The Car: Such as maintenance & fluids. This is a section where I couldn't find the receipts to add to the total above. I had two oil changes during the trip and one inspection to check my engine and topped up oil on my own too. I think these things totaled around $300. Thank-you to the car gods for not having me incur any car issues that cost a fortune. This is something you should 1000%, yes 1000% be prepared for though!! I was prepared (physically AND mentally, mostly mentally lol) with another $2000 in savings in case something happened. Maybe even more is smart though. I'm aware that the worst problem like an engine could be $3000-$4000. Just think about what you might do if that happens and how you'd like to personally prepare for it, :).
Random Miscellaneous Section: $220+ This write-up will get way too tedious probably if I keep breaking down every other thing.

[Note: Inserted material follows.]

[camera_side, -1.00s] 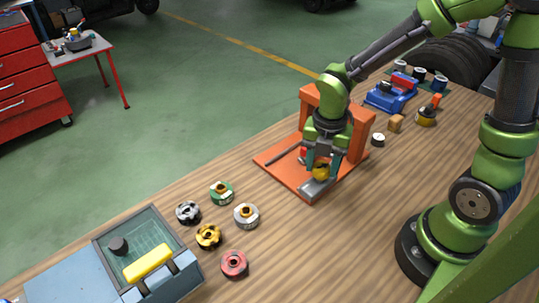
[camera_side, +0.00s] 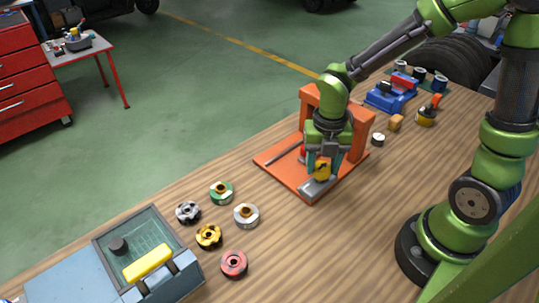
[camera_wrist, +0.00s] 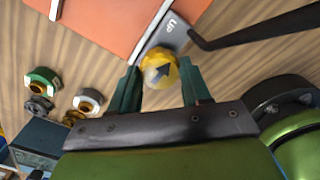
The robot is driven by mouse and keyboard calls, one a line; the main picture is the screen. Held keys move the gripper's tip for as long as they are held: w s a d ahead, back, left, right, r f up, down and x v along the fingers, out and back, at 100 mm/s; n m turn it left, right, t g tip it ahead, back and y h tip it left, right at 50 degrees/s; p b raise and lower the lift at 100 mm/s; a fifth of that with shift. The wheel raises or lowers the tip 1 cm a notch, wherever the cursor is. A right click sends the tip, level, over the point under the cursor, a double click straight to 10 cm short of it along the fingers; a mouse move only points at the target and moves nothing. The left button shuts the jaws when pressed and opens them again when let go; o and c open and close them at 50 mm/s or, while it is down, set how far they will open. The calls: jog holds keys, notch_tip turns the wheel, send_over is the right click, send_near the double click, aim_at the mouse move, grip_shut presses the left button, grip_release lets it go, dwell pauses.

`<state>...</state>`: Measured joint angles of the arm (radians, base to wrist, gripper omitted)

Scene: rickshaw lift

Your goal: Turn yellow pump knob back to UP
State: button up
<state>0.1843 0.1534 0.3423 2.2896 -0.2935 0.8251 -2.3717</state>
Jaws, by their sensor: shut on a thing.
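The yellow pump knob (camera_side: 321,173) sits on a grey metal plate (camera_side: 313,189) at the front of the orange press frame (camera_side: 360,135). In the wrist view the knob (camera_wrist: 157,70) carries a dark arrow that points up and to the right. The label "UP" (camera_wrist: 171,25) is on the grey plate just above the knob. My gripper (camera_wrist: 161,82) is shut on the knob, with one teal finger on each side of it. In the side view my gripper (camera_side: 322,166) points down over the knob and its fingers partly hide it.
A dark bar (camera_wrist: 255,35) reaches close to the plate in the wrist view. Several round coloured parts, such as a red one (camera_side: 234,264), lie left of the orange base. A blue-grey box with a yellow handle (camera_side: 148,263) stands at the front left. Bare wood lies between.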

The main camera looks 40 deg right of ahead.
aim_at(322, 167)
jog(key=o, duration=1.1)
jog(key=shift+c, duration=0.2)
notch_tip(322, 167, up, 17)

Things in this category include hiking boots, camera cards, water floatie (< very good purchase!!), mosquito coils, and things you don't get receipts for like showers and laundry, hence the "+".
Finally, Accommodation: $0 and how it was $0. I sleep in my car. I've made a comfortable bed in the back of my Element so sleep is always ready for us whether it is somewhere cool or less "cool" like a parking lot(which has only happened a couple of times). When I first started car camping I had a Ford Focus wagon, so perhaps you can make your vehicle work that you have! To find the cool spots it generally takes a lot more nitty gritty research on the internet. Canada does offer recreation/user maintained campsites which is amazing. I also find places by looking around on terrain view on Google maps and just looking for possible empty spaces and then drive to them. Sometimes it works! And sometimes you keep trying. Another way I have found places to stay is by talking to people and asking. Like if there's no one in line behind me wherever I am, I'll talk to the teller. Some of the best places have come from that!
I hope this makes you feel like you can take a trip whatever your budget may be!